Nous interprétons chacun des deux tests séparément. Dans notre cas, nous pouvons dire avec un seuil \(\alpha\) de 5% que nous rejetons \(H_0\) dans les deux cas (P < \(\alpha\)). Donc le rapport largeur arrière sur largeur max de la carapace (à la puissance 5) est significativement différent au seuil \(\alpha\) de 5% à la fois en fonction de l’espèce (F = 17,15, ddl = 1 et 197, valeur P << 0,001) et du sexe (F = 436, ddl = 1 et 197, valeur P << 0,001)47.
La suite logique consiste à réaliser des tests “post hoc”. Ils ne sont pas vraiment nécessaires ici puisque nous n’avons que deux niveaux pour chacune des deux variables, mais nous les réalisons quand même pour montrer le code correspondant.

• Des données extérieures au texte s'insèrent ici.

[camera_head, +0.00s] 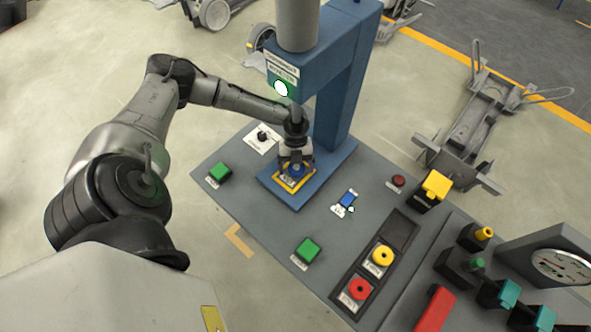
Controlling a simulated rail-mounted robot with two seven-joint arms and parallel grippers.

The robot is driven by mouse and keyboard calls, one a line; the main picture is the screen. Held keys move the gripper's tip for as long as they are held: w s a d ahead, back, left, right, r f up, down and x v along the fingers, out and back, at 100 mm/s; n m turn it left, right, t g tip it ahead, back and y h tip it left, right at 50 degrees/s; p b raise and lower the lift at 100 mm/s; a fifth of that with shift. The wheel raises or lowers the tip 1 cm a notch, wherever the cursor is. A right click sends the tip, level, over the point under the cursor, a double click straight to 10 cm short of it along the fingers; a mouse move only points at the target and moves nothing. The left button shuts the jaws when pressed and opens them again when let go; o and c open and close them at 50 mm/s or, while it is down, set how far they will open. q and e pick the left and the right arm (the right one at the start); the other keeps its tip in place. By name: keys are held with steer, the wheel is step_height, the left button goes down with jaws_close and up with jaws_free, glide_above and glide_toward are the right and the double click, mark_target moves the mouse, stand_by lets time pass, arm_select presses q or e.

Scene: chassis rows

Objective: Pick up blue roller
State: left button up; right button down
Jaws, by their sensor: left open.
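The blue roller (296,170) is on the yellow-edged plate (286,187) at the foot of the blue press (342,105). Only a small blue part of it shows, as my gripper covers most of it. My left gripper (295,164) points down right over the roller, with its fingers open at it; whether they touch it I cannot tell. My right gripper is not in view.
A dark rack (349,278) holds a red roller (360,289) and a yellow roller (382,256); its far slot is empty. Green buttons (219,172) (307,250) and a small blue-and-white item (348,199) are on the grey table (262,222). The press head overhangs close behind my gripper.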

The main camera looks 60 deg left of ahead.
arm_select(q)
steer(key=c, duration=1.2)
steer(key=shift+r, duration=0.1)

summary(crabs2_posthoc2 <- confint(multcomp::glht(crabs2_anova2,
linfct = multcomp::mcp(species = "Tukey", sex = "Tukey"))))
#
# Simultaneous Tests for General Linear Hypotheses
#
# Multiple Comparisons of Means: Tukey Contrasts
#
#
# Fit: lm(formula = aspect5 ~ species + sex, data = crabs2)
#
# Linear Hypotheses:
# Estimate Std. Error t value Pr(>|t|)
# species: O - B == 0 0.0007420 0.0001792 4.141 0.000102 ***
# sex: M - F == 0 -0.0037399 0.0001792 -20.872 < 1e-10 ***
# ---
# Signif. codes: 0 '***' 0.001 '**' 0.01 '*' 0.05 '.' 0.1 ' ' 1
# (Adjusted p values reported -- single-step method)

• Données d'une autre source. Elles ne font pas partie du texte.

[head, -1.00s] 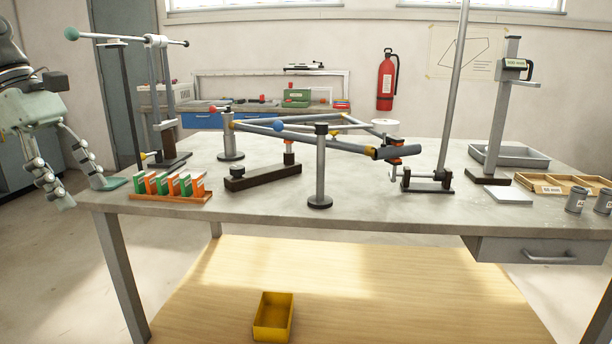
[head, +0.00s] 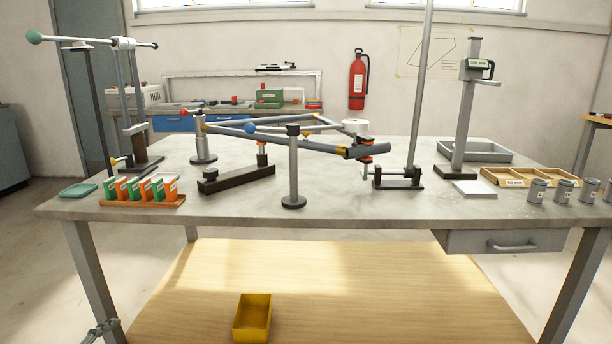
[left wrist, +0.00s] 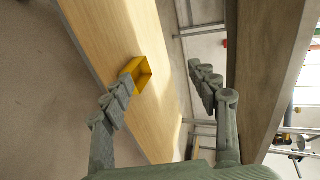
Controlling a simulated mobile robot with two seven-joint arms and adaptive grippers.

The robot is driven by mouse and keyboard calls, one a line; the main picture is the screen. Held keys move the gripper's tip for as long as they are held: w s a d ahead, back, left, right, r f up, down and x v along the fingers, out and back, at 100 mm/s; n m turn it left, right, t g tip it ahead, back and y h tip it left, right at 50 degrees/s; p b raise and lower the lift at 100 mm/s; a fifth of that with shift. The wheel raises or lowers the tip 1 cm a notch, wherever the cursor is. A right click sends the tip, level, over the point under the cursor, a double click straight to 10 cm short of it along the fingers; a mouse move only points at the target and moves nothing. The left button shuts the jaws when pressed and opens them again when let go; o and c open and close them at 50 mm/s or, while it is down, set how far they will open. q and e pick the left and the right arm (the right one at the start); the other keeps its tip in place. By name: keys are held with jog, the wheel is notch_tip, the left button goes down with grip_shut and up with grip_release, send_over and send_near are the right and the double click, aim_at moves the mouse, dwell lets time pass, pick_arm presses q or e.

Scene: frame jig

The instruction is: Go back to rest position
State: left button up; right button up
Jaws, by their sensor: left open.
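My left gripper (left wrist: 163,88) is open and empty in the left wrist view, its two jointed fingers spread apart. In the head view only a bit of the left gripper (head: 101,330) shows at the lower left corner, below the table top and beside the front left table leg. The grey work table (head: 240,213) stands in front of me with a bar frame (head: 275,138) on supports. My right gripper is in neither view.
A yellow bin (head: 252,318) sits on the wooden board (head: 380,290) under the table; the bin also shows in the left wrist view (left wrist: 140,73). Orange and green boxes (head: 140,189) stand at the table's left front. Grey cans (head: 537,190) stand at the right.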

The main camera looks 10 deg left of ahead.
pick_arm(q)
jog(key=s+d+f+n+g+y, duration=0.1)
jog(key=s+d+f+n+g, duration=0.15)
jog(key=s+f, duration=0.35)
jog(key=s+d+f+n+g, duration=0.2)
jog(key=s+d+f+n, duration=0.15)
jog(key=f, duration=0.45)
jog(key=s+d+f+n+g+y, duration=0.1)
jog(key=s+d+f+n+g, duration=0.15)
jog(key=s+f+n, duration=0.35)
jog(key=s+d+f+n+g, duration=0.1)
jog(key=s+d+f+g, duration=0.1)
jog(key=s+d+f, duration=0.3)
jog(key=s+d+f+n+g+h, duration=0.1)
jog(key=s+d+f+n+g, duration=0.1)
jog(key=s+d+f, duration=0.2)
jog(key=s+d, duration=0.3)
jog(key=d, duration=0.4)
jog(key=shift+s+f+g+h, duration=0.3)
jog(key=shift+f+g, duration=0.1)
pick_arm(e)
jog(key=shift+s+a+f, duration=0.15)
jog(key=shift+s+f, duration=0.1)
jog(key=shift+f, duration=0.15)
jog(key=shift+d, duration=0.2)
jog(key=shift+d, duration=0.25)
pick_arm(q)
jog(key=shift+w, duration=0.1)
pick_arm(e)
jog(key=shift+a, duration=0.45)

Ceci confirme que les différences sont significatives au seuil \(\alpha\) de 5% puisque les valeurs P pour les comparaisons deux à deux sont inférieures à \(\alpha\) et les intervalles de confiance sur le graphique ne contiennent pas zéro. Il ne nous reste plus qu’à vérifier la distribution des résidus de l’ANOVA pour que notre analyse soit complète (Fig. 11.4).
Encore une fois, nous voyons que les résidus sont quasiment les mêmes que précédemment, mais cela n’aurait pas été le cas si des interactions étaient présentes. La distribution s’éloigne un peu d’une Gaussienne pour les valeurs élevées surtout. Mais comme l’ANOVA est robuste à ce critère, et que l’homoscédasticité a été vérifiée sur la transformation puissance 5 de notre variable, nous pouvons conserver notre analyse moyennant une précaution supplémentaire : vérifier que les valeurs P sont beaucoup plus petites que notre seuil comme sécurité supplémentaires contre les approximations liées à la légère violation de la contrainte de distribution normale des résidus. C’est le cas ici, et nous pouvons donc conclure notre analyse.
Conditions d’application
- échantillon représentatif (par exemple, aléatoire),
- observations indépendantes,
- variable réponse quantitative,
- deux variables explicatives qualitatives à deux niveaux ou plus,
- distribution normale des résidus \(\epsilon_i\),
- homoscédasticité (même variance intragroupes),
- pas d’interactions entre les deux variables explicatives.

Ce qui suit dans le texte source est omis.